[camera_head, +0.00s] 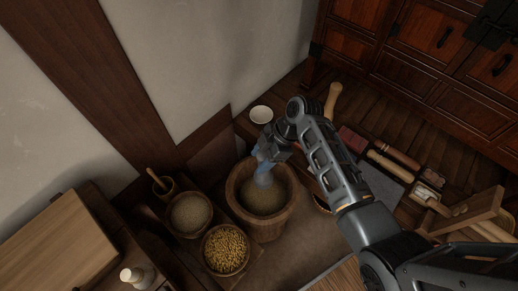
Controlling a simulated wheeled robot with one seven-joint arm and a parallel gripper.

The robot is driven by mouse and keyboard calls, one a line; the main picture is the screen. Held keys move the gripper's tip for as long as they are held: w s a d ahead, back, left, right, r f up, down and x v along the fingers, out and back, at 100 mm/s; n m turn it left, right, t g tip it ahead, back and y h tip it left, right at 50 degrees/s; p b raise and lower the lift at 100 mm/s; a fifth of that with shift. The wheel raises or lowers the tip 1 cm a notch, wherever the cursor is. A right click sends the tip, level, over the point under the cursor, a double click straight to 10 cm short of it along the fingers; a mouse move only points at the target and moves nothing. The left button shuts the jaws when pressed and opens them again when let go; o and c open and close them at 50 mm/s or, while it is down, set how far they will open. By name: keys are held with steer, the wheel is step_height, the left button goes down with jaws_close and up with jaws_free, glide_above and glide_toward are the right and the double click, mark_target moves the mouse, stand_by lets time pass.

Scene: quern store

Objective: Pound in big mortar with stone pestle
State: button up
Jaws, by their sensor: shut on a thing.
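The big mortar (279,227) is a round wooden vessel standing near the middle of the view, with brownish grainy stuff inside. My gripper (268,153) is above the mortar's back rim, reached by my arm from the lower right. It is shut on the stone pestle (264,178), a blue-grey piece that hangs down into the mortar's opening. The pestle's lower end is close to the grainy stuff; I cannot tell whether it touches. My gripper's fingers are small and partly hidden by my wrist.
Left of the mortar stand a bowl of brown grain (191,214), a bowl of yellow grain (226,249) and a small wooden cup (164,186) with a stick. A white dish (261,114) lies behind. Several wooden-handled tools and a wooden box (478,210) lie right; a cabinet (410,50) stands behind.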

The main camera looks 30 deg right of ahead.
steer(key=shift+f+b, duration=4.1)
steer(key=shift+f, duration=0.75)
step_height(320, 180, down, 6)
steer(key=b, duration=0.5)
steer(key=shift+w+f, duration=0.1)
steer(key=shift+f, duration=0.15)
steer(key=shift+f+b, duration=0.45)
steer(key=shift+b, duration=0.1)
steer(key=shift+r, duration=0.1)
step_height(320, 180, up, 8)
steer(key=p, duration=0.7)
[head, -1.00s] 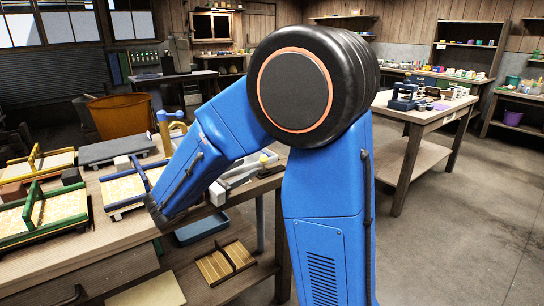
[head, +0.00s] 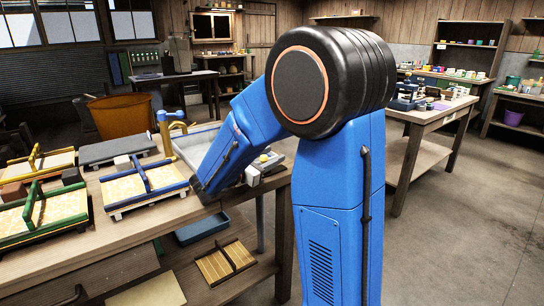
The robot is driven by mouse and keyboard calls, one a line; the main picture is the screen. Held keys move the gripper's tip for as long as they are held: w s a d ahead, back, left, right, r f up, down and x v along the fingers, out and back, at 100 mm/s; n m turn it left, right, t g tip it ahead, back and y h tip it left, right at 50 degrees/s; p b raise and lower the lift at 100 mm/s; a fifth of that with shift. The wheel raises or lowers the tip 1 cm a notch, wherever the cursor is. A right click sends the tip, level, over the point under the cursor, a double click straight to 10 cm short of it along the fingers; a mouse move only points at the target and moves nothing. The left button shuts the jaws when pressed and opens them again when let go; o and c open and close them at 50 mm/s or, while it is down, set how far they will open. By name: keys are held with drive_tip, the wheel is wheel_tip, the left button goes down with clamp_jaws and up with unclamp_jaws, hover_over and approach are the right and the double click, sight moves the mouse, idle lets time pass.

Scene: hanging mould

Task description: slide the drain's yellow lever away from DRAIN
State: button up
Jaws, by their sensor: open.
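A grey-white basin (head: 190,139) is set in the right part of the near bench, partly hidden behind my blue arm. At its right front corner is a grey fitting (head: 254,177) with a small yellow knob (head: 264,158) on top, which may be the drain's lever. I cannot read any DRAIN lettering, and I cannot tell which way the lever is set. My arm reaches down over the basin's front edge, close to the left of this fitting. My gripper is not in view; the arm hides that area.
Moulds with blue (head: 145,184) and green (head: 42,211) frames lie on the bench (head: 150,232) left of my arm. A blue tray (head: 202,228) sits below. The floor at right is clear.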

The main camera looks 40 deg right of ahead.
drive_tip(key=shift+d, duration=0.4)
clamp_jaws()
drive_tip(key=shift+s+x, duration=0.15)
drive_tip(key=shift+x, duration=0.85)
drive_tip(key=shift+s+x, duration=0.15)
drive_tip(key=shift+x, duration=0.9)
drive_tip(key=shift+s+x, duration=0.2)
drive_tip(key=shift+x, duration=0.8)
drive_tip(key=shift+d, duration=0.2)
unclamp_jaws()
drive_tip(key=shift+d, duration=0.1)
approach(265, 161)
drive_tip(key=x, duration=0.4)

************

AIM OF THE EXERCISE:
Start at the line with "The main camera looks 30 deg right of ahead.", stop at the line with "[head, +0.00s]", both lines included, and repeat that span exactly without its pictures.

REPLY:
The main camera looks 30 deg right of ahead.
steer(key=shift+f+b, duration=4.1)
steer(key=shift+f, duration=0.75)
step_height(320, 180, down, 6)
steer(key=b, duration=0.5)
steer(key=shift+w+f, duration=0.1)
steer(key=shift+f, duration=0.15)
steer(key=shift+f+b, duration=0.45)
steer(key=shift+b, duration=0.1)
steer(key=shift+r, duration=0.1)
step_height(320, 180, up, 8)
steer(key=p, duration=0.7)
[head, -1.00s] 
[head, +0.00s] 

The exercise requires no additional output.